II.
Secondly, there are certain prevalent ideas to which I can not subscribe. I can not believe that the mere height of the Rocky Mountains will produce lofty poetry; we have had little from Chimborazo, the Alps or the Andes. I can not believe that the mere geographical expanse of America will produce of itself excellent writing. The desert of Sahara is almost equally vast. Neither can I look forward with longing to a time when each village shall rejoice in a bad local poetaster making bad verse in the humdrum habitual way that the local architect puts up bad buildings. The arts are not the mediocre habit of mankind. There is no common denominator between the little that is good and the waste that is dull, mediocre. It may be pleasing to know that a cook is president of the local poetry society in Perigord,—there is no reason why a cook should not write as well as a plowman,—but the combination of several activities is really irrelevant. The fact remains that no good poetry has come out of Perigord since the Albigensian crusade, anno domini twelve hundred and nine. There being a local poetry society has not helped to prevent this.

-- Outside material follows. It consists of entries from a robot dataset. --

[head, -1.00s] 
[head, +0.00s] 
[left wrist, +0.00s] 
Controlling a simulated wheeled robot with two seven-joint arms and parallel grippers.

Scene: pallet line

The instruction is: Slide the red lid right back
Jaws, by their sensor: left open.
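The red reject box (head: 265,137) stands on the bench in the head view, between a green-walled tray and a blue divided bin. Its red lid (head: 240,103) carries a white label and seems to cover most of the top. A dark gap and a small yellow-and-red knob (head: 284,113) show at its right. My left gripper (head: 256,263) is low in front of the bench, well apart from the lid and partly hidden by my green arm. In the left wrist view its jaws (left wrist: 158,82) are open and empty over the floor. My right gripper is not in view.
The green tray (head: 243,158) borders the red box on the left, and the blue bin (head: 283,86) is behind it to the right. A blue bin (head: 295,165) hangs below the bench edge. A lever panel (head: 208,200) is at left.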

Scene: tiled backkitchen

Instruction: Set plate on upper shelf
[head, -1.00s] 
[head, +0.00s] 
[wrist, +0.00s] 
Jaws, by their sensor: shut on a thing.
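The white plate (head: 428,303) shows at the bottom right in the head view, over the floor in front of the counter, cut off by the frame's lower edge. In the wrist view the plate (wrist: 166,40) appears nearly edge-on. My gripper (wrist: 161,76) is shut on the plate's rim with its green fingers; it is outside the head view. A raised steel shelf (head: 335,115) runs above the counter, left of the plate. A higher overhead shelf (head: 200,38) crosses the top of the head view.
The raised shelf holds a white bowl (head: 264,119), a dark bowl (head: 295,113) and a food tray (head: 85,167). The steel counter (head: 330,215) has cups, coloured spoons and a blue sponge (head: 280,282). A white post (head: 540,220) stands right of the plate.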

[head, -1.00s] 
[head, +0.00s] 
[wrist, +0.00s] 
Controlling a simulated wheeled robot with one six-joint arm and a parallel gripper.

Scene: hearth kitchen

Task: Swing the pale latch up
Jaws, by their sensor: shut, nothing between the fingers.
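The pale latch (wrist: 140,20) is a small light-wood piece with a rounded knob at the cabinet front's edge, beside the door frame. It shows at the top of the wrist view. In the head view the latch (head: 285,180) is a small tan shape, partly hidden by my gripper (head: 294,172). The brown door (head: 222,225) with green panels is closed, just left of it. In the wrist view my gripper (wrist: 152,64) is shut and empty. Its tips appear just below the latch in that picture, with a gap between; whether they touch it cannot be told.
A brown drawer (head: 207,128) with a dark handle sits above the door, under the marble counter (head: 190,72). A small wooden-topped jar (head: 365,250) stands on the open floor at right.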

The shell-fish grows its own shell, the genius creates its own milieu. You, the public, can kill genius by actual physical starvation, you may perhaps thwart or distort it, but you can in no way create it.
Because of this simple fact the patron is absolutely at the mercy of the artist, and the artist at the cost of some discomfort—personal, transient discomfort—is almost wholly free of the patron, whether this latter be an individual, or the hydra-headed detestable vulgus.
There is no misanthropy in a thorough contempt for the mob. There is no respect for mankind save in respect for detached individuals.